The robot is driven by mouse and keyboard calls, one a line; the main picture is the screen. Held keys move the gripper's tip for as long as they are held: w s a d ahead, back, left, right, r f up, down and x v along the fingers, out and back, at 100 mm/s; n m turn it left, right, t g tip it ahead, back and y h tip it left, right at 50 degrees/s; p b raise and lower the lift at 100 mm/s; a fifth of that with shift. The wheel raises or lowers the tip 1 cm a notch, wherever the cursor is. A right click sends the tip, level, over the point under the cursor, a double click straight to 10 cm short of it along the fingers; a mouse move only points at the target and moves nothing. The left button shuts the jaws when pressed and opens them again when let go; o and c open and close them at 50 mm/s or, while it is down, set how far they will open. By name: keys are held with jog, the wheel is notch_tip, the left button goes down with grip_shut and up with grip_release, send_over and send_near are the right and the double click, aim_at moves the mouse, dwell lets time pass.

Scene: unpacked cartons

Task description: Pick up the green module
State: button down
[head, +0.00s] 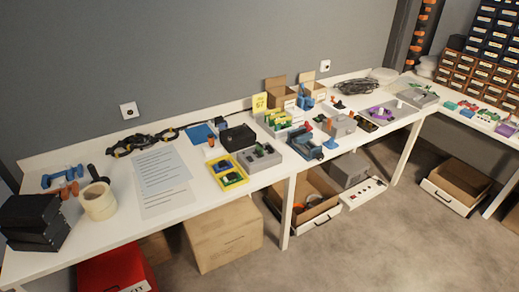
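Several green things show, and I cannot tell which one is the green module. A small green piece (233,177) lies in a yellow-rimmed tray (241,181) at the front middle of the long white table. Green and yellow pieces (278,119) stand in a pale holder behind it. Small green items (490,117) lie on the white table at the far right. All are small in this view, so their shapes are unclear. My gripper is not in view.
The long table (115,228) also carries black boxes (33,222), a tape roll (98,200), paper sheets (163,180), a grey block (259,158) and a blue device (306,146). Cartons (222,232) stand beneath. Open floor (385,225) lies in front at right.

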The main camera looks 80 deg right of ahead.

________________________________________

Work to do » Leave out the pictures and transcribe everything else exactly.

Exercise result »
The robot is driven by mouse and keyboard calls, one a line; the main picture is the screen. Held keys move the gripper's tip for as long as they are held: w s a d ahead, back, left, right, r f up, down and x v along the fingers, out and back, at 100 mm/s; n m turn it left, right, t g tip it ahead, back and y h tip it left, right at 50 degrees/s; p b raise and lower the lift at 100 mm/s; a fifth of that with shift. The wheel raises or lowers the tip 1 cm a notch, wherever the cursor is. A right click sends the tip, level, over the point under the cursor, a double click straight to 10 cm short of it along the fingers; a mouse move only points at the target and moves nothing. The left button shuts the jaws when pressed and opens them again when let go; o and c open and close them at 50 mm/s or, while it is down, set how far they will open. By name: keys are held with jog, the wheel is notch_tip, the left button goes down with grip_shut and up with grip_release, send_over and send_near are the right and the double click, aim_at moves the mouse, dwell lets time pass.

Scene: unpacked cartons

Task description: Pick up the green module
State: button down
[head, +0.00s] 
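Several green things show, and I cannot tell which one is the green module. A small green piece (233,177) lies in a yellow-rimmed tray (241,181) at the front middle of the long white table. Green and yellow pieces (278,119) stand in a pale holder behind it. Small green items (490,117) lie on the white table at the far right. All are small in this view, so their shapes are unclear. My gripper is not in view.
The long table (115,228) also carries black boxes (33,222), a tape roll (98,200), paper sheets (163,180), a grey block (259,158) and a blue device (306,146). Cartons (222,232) stand beneath. Open floor (385,225) lies in front at right.

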The main camera looks 80 deg right of ahead.

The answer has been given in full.